REQUIREMENT: Filter the listing below, copying every line in which the word "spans" appears.
PROVIDED INFORMATION start
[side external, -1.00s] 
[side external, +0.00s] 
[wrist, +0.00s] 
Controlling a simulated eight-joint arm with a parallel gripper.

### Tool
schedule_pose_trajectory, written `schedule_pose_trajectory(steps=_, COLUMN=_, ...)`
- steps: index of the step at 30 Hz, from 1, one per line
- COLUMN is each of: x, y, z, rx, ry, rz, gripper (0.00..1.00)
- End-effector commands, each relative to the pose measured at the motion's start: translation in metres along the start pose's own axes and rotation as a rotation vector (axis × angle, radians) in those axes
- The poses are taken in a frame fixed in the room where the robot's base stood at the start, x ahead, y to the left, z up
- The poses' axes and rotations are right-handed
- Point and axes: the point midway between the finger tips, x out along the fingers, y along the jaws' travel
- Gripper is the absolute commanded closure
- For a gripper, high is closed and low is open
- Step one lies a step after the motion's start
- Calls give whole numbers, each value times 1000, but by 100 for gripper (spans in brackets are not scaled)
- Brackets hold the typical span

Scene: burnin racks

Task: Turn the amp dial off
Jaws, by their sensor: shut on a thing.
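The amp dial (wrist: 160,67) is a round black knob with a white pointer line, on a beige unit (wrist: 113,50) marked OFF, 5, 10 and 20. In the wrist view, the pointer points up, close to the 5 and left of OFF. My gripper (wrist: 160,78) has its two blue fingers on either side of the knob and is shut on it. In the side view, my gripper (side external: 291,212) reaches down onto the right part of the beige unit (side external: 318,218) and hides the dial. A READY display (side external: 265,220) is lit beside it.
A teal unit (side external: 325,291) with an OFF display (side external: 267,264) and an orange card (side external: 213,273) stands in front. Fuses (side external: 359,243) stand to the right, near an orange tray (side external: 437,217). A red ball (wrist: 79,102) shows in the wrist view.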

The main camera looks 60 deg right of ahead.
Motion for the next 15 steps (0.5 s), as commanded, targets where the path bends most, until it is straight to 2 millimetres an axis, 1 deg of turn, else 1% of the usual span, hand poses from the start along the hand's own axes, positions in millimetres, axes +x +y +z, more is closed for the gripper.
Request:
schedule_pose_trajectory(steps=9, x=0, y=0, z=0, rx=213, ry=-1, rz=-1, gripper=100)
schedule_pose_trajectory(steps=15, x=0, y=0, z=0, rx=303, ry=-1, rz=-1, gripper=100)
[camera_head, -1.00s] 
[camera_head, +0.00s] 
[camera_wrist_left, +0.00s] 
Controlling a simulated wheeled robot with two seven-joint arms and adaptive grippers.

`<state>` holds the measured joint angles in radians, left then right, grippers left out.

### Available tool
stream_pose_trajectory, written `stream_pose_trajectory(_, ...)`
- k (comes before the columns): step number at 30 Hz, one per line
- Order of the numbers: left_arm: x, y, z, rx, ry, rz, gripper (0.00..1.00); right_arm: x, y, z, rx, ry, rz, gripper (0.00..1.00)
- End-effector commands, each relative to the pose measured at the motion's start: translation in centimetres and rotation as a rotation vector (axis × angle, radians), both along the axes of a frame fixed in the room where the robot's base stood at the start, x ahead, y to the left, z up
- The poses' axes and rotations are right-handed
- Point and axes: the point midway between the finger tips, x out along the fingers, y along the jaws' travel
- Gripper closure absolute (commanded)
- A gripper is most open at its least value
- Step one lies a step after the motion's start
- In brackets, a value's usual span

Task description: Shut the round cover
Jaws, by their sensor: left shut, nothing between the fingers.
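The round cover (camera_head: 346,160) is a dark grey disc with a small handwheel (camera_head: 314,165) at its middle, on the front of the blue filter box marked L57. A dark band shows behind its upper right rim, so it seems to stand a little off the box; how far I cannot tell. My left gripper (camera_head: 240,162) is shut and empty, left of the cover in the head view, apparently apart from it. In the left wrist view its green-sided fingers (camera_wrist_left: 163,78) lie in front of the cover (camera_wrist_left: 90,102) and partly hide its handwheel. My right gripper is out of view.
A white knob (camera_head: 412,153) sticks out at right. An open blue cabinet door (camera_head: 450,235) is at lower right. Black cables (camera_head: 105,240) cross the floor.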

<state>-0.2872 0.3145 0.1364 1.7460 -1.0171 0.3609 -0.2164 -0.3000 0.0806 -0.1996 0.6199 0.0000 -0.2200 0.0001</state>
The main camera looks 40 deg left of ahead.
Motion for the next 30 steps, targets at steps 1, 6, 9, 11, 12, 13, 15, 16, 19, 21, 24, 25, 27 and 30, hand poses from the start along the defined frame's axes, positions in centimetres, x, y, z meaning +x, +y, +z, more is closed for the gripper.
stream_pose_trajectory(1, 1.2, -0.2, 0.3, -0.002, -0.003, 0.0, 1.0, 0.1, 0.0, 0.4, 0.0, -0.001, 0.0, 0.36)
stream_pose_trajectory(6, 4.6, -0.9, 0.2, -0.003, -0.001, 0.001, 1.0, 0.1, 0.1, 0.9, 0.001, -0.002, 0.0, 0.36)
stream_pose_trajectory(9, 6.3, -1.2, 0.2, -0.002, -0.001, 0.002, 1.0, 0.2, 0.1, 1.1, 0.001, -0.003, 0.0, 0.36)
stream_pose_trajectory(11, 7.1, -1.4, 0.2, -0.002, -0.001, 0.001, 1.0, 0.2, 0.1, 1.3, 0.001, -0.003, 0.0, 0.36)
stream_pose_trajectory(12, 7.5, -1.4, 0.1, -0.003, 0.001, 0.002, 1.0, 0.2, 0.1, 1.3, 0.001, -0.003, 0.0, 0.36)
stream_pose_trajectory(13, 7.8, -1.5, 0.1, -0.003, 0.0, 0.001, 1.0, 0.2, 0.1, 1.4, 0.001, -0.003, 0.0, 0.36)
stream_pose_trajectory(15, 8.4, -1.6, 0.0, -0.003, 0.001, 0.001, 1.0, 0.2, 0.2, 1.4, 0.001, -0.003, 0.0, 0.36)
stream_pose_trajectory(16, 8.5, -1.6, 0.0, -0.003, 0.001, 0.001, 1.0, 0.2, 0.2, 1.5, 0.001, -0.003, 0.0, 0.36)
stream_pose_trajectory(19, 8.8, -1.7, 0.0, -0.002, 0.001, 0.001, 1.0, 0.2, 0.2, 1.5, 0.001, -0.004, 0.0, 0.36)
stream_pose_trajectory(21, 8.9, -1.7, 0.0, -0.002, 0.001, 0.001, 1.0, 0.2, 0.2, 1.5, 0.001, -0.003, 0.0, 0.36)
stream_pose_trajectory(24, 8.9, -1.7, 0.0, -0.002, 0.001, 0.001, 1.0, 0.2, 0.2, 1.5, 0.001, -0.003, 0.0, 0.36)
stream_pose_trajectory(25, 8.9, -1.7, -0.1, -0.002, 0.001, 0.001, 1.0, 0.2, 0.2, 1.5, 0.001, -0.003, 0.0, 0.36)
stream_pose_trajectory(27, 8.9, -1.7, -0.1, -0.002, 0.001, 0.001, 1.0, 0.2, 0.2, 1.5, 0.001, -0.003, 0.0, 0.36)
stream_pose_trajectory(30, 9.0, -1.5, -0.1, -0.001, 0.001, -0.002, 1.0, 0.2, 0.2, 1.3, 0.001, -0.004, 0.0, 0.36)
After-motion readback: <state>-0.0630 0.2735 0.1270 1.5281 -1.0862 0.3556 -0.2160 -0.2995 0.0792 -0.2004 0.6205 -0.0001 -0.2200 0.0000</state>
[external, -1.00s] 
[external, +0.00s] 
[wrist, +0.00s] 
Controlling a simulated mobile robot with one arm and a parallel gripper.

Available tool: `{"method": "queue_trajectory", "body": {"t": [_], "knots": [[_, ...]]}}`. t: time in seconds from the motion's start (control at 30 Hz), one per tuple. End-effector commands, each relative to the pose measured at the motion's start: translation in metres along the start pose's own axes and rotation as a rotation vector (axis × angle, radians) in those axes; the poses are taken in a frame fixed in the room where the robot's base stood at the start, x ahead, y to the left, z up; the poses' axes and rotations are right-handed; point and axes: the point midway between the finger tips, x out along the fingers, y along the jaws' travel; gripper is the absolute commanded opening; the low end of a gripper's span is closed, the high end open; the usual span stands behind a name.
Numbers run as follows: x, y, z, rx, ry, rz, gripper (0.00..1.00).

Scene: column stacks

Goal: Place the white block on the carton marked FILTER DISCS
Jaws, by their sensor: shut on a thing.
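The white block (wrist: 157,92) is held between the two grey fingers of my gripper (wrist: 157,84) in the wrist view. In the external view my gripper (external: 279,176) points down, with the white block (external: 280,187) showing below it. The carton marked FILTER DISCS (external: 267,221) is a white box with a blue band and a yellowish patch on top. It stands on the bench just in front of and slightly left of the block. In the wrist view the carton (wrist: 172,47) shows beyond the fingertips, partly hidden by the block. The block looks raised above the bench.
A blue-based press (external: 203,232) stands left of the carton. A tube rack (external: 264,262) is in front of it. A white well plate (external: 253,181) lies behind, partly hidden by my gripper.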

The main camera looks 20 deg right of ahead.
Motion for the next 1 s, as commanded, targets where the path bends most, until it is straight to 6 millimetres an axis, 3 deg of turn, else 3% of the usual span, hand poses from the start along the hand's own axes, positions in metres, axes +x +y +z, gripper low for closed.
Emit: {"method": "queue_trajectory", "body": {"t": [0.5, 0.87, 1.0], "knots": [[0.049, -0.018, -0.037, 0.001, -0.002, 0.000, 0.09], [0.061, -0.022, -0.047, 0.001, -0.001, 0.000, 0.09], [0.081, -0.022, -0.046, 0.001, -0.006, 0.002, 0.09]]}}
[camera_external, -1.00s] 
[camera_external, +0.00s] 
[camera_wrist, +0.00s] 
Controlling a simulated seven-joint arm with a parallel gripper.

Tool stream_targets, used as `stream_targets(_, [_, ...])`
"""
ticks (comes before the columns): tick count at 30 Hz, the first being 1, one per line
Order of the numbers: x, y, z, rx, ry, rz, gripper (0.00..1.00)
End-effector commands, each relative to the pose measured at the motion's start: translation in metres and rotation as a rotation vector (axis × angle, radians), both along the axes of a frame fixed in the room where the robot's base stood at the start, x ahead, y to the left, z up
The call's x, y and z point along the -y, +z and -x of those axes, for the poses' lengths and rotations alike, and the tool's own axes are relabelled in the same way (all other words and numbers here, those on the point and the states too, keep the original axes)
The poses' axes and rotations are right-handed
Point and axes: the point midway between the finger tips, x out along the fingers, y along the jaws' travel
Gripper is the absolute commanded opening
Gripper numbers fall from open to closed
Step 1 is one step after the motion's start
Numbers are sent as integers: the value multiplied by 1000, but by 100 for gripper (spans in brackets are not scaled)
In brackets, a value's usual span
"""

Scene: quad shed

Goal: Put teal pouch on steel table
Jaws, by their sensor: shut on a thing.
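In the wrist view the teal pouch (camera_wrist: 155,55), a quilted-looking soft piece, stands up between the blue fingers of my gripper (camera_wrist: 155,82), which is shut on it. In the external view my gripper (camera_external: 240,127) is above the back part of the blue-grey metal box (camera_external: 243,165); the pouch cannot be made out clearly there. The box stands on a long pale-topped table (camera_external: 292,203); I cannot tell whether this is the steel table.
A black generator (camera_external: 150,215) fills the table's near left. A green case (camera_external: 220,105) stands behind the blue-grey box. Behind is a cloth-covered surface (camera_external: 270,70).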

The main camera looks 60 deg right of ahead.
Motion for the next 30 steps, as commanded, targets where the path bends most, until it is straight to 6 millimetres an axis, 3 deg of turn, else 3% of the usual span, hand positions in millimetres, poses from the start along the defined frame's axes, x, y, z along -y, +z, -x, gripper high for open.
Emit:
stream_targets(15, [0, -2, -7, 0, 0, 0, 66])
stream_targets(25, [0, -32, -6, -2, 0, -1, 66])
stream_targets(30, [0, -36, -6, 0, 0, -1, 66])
PROVIDED INFORMATION end
ANSWER TO THIS PROBLEM:
- Calls give whole numbers, each value times 1000, but by 100 for gripper (spans in brackets are not scaled)
Numbers are sent as integers: the value multiplied by 1000, but by 100 for gripper (spans in brackets are not scaled)

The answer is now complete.